Supermassive Games
Edge|February 2017

The UK studio on a mission to live up to its name.

Nathan Brown
Supermassive Games

W’ve seen fuller trophy cabinets than this. They’ve been more prominently displayed than this one, too, which sits at the back of the main development floor at Supermassive’s Guildford HQ. There’s no shame in it: the studio has been in business for only eight years, during which time it has worked largely in niches. Yet standing alone, gleaming on the middle shelf, is a BAFTA, and a coveted one at that: the 2015 award for Best Original Property, awarded to Supermassive’s breakout hit, the teen slasher Until Dawn.

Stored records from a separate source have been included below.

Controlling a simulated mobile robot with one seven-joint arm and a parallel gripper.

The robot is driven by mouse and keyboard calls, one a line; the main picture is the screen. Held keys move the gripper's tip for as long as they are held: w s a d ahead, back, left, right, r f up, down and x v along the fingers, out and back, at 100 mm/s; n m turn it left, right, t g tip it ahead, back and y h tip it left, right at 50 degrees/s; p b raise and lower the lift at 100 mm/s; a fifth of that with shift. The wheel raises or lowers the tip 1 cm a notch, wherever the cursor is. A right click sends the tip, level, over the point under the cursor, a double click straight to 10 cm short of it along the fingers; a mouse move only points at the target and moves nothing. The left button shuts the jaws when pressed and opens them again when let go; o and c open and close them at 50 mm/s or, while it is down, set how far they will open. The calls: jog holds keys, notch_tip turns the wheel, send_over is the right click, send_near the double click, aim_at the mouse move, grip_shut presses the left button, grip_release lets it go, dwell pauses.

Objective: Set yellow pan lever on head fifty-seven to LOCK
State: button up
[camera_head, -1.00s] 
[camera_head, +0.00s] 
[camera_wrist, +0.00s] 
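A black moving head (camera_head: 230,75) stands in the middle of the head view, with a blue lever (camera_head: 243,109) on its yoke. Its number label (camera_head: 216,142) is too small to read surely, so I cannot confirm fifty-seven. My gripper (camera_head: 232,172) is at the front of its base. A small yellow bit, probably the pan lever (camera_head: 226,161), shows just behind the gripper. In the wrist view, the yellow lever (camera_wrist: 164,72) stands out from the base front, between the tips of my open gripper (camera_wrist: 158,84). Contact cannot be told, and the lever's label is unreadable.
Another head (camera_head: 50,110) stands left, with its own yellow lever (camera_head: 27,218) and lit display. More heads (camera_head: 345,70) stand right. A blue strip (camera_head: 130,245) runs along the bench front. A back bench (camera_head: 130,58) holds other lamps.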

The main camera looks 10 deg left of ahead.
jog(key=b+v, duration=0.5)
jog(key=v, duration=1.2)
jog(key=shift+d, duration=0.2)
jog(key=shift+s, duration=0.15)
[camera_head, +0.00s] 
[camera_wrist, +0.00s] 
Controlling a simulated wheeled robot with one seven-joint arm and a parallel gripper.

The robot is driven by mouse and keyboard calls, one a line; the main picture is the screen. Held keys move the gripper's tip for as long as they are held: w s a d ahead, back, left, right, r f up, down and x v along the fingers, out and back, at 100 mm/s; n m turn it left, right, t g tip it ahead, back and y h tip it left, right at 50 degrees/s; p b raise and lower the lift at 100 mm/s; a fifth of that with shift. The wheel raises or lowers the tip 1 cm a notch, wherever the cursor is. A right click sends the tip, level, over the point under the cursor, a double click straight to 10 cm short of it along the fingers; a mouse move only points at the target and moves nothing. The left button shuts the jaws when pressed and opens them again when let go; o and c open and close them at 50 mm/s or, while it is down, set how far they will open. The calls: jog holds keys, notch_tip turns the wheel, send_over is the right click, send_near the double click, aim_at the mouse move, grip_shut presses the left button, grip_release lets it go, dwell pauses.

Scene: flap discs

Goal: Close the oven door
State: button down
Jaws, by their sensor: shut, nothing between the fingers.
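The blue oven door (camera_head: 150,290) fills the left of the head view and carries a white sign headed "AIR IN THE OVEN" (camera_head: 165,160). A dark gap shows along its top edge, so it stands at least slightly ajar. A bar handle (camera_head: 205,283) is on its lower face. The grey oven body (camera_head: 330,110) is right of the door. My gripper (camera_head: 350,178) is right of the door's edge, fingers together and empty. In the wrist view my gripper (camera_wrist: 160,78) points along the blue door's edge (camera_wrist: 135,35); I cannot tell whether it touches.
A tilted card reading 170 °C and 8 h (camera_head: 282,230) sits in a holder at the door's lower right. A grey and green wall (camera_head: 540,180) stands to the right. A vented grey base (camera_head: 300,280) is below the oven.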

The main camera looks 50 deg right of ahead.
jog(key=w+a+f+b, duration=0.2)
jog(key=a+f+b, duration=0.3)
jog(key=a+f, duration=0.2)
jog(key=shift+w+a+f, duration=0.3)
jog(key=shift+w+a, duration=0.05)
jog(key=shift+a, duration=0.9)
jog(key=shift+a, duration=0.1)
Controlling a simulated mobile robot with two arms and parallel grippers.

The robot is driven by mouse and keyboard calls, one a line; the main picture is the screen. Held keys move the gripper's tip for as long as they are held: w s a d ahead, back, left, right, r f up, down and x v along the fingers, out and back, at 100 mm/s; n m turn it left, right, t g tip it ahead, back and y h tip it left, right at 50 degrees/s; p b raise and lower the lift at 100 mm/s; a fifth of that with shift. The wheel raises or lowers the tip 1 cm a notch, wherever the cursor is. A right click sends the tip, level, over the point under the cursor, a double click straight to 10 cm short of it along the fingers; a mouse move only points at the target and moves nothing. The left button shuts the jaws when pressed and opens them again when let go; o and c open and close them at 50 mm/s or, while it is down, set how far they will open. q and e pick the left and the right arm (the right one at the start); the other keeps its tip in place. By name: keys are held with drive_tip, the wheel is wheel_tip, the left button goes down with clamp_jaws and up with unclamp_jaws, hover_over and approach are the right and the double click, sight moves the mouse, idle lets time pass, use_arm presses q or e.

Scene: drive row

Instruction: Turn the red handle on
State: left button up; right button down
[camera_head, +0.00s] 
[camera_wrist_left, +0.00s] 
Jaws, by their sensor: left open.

“It’s such a difficult thing to do,” managing director Pete Samuels tells us. “It always has been, in our industry, to create something from scratch. It’s opened some doors for us, for sure.” After eight years in which it has worked so closely with Sony that it has often felt like a first party studio, Supermassive is striking out alone, working on multiple platforms and with other publishers. It’s betting heavily on VR, working on a range of new hardware with unfamiliar tech, changing its day-to-day operations in order to accommodate its new way of working. There might not be much in that trophy cabinet, but what’s inside matters a tremendous amount, and has transformed the studio that won it.